**Task goal**
Repeat the full listing below verbatim and keep the images out.

────────

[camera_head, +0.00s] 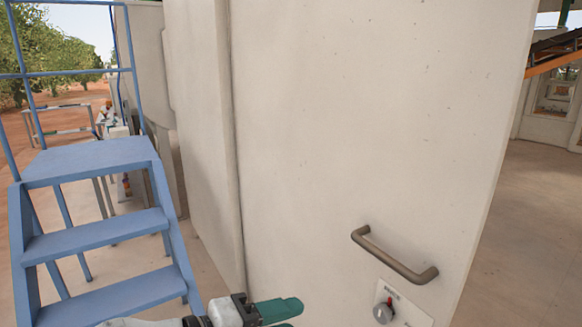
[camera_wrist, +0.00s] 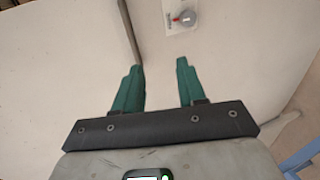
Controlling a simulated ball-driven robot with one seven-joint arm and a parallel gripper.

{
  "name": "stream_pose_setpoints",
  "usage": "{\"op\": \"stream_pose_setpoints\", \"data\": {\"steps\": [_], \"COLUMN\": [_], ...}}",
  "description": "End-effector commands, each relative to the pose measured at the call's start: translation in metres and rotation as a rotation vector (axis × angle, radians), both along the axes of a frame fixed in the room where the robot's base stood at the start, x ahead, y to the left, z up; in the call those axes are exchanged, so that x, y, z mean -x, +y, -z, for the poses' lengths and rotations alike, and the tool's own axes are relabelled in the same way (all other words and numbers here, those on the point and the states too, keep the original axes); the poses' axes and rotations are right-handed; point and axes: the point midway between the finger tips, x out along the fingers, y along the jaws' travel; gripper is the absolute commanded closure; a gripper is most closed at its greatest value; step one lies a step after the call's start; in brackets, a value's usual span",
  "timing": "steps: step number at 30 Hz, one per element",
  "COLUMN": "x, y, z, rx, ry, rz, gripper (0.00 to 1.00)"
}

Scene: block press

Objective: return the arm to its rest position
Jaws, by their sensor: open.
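My gripper (camera_head: 283,314) is at the bottom of the head view, in front of the pale panel (camera_head: 340,120). Its green fingers point to the right there. In the wrist view my gripper (camera_wrist: 160,90) shows both green fingers apart, with nothing between them. The panel's face lies beyond the fingertips. The lower part of my arm is cut off by the bottom edge of the head view.
A grey-brown bar handle (camera_head: 394,256) and a plate with a round knob (camera_head: 384,312) are on the panel, right of my gripper. The knob also shows in the wrist view (camera_wrist: 187,18). Blue metal steps (camera_head: 95,235) with railings stand on the left. Open floor (camera_head: 535,230) lies right.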

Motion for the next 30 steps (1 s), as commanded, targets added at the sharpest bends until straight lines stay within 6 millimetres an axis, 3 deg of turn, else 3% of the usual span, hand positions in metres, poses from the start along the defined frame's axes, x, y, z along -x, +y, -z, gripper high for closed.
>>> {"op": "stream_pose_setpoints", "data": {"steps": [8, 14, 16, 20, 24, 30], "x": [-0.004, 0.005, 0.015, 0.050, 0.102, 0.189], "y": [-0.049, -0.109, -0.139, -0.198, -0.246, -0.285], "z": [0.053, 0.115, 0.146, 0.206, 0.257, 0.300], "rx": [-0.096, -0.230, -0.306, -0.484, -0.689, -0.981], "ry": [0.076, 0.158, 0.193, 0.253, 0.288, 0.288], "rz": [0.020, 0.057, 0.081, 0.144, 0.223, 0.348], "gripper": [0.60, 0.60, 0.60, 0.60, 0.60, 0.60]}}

────────

**Task solution**
[camera_head, +0.00s] 
[camera_wrist, +0.00s] 
Controlling a simulated ball-driven robot with one seven-joint arm and a parallel gripper.

{
  "name": "stream_pose_setpoints",
  "usage": "{\"op\": \"stream_pose_setpoints\", \"data\": {\"steps\": [_], \"COLUMN\": [_], ...}}",
  "description": "End-effector commands, each relative to the pose measured at the call's start: translation in metres and rotation as a rotation vector (axis × angle, radians), both along the axes of a frame fixed in the room where the robot's base stood at the start, x ahead, y to the left, z up; in the call those axes are exchanged, so that x, y, z mean -x, +y, -z, for the poses' lengths and rotations alike, and the tool's own axes are relabelled in the same way (all other words and numbers here, those on the point and the states too, keep the original axes); the poses' axes and rotations are right-handed; point and axes: the point midway between the finger tips, x out along the fingers, y along the jaws' travel; gripper is the absolute commanded closure; a gripper is most closed at its greatest value; step one lies a step after the call's start; in brackets, a value's usual span",
  "timing": "steps: step number at 30 Hz, one per element",
  "COLUMN": "x, y, z, rx, ry, rz, gripper (0.00 to 1.00)"
}

Scene: block press

Objective: return the arm to its rest position
Jaws, by their sensor: open.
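My gripper (camera_head: 283,314) is at the bottom of the head view, in front of the pale panel (camera_head: 340,120). Its green fingers point to the right there. In the wrist view my gripper (camera_wrist: 160,90) shows both green fingers apart, with nothing between them. The panel's face lies beyond the fingertips. The lower part of my arm is cut off by the bottom edge of the head view.
A grey-brown bar handle (camera_head: 394,256) and a plate with a round knob (camera_head: 384,312) are on the panel, right of my gripper. The knob also shows in the wrist view (camera_wrist: 187,18). Blue metal steps (camera_head: 95,235) with railings stand on the left. Open floor (camera_head: 535,230) lies right.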

Motion for the next 30 steps (1 s), as commanded, targets added at the sharpest bends until straight lines stay within 6 millimetres an axis, 3 deg of turn, else 3% of the usual span, hand positions in metres, poses from the start along the defined frame's axes, x, y, z along -x, +y, -z, gripper high for closed.
>>> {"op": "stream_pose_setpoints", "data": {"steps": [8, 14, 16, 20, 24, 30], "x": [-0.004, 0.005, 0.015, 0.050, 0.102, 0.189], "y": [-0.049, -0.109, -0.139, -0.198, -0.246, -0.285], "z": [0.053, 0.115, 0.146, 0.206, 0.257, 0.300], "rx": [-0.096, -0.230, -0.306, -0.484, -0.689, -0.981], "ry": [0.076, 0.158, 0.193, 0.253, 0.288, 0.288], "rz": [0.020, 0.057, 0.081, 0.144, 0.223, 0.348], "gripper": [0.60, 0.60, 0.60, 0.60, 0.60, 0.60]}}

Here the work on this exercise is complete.